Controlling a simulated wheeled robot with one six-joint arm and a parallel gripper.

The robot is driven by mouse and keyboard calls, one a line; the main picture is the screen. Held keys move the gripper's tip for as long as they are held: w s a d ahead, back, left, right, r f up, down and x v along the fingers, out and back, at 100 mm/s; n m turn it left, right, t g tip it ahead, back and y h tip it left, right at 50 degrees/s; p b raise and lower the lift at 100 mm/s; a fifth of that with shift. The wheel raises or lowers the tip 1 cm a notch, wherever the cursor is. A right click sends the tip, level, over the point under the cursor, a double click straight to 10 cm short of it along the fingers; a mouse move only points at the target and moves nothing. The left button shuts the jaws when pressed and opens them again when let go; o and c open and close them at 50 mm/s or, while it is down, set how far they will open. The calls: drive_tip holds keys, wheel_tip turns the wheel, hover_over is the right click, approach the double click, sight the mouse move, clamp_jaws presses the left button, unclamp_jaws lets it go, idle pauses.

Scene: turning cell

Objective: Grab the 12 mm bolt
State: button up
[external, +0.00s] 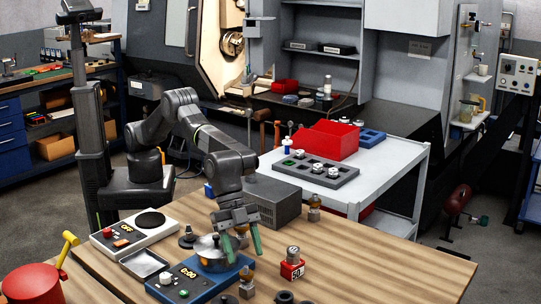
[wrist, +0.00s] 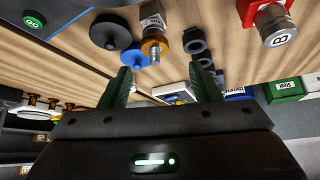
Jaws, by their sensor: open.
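My gripper (external: 245,254) is open, pointing down over the wooden bench, with its two green fingers apart and nothing visible between them. It also shows open in the wrist view (wrist: 165,78). A bolt-like metal piece with a brass-coloured collar (external: 246,281) stands on the bench just in front of the fingers. A similar metal piece with a brass collar (wrist: 153,42) shows beyond the fingertips in the wrist view. Another such piece (external: 313,208) stands farther back. I cannot read any size marking on them, so I cannot tell which is 12 mm.
A blue device reading 0:00 (external: 186,284) with a round metal top sits left of the fingers. A red block with a metal cylinder (external: 292,269) stands to the right. Black rings (wrist: 194,42) lie near the brass-collared piece. A grey box (external: 273,199) stands behind.

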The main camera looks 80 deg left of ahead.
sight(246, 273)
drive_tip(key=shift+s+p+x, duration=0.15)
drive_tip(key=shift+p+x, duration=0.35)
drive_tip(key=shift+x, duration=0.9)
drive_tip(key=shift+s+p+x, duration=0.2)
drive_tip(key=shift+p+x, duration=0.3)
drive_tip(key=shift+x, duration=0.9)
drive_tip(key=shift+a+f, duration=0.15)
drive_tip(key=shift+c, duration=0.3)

* * * * * * * * *

▶ Exercise description:
Every line above should be returned exactly; the pictures stay out.

▶ Response for this exercise:
Controlling a simulated wheeled robot with one six-joint arm and a parallel gripper.

The robot is driven by mouse and keyboard calls, one a line; the main picture is the screen. Held keys move the gripper's tip for as long as they are held: w s a d ahead, back, left, right, r f up, down and x v along the fingers, out and back, at 100 mm/s; n m turn it left, right, t g tip it ahead, back and y h tip it left, right at 50 degrees/s; p b raise and lower the lift at 100 mm/s; a fifth of that with shift. The wheel raises or lowers the tip 1 cm a notch, wherever the cursor is. A right click sends the tip, level, over the point under the cursor, a double click straight to 10 cm short of it along the fingers; a mouse move only points at the target and moves nothing. The left button shuts the jaws when pressed and opens them again when let go; o and c open and close them at 50 mm/s or, while it is down, set how far they will open. The calls: drive_tip holds keys, wheel_tip turns the wheel, hover_over is the right click, approach the double click, sight the mouse move, clamp_jaws presses the left button, unclamp_jaws lets it go, idle pauses.

Scene: turning cell

Objective: Grab the 12 mm bolt
State: button up
[external, +0.00s] 
[wrist, +0.00s] 
Jaws, by their sensor: open.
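My gripper (external: 245,254) is open, pointing down over the wooden bench, with its two green fingers apart and nothing visible between them. It also shows open in the wrist view (wrist: 165,78). A bolt-like metal piece with a brass-coloured collar (external: 246,281) stands on the bench just in front of the fingers. A similar metal piece with a brass collar (wrist: 153,42) shows beyond the fingertips in the wrist view. Another such piece (external: 313,208) stands farther back. I cannot read any size marking on them, so I cannot tell which is 12 mm.
A blue device reading 0:00 (external: 186,284) with a round metal top sits left of the fingers. A red block with a metal cylinder (external: 292,269) stands to the right. Black rings (wrist: 194,42) lie near the brass-collared piece. A grey box (external: 273,199) stands behind.

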The main camera looks 80 deg left of ahead.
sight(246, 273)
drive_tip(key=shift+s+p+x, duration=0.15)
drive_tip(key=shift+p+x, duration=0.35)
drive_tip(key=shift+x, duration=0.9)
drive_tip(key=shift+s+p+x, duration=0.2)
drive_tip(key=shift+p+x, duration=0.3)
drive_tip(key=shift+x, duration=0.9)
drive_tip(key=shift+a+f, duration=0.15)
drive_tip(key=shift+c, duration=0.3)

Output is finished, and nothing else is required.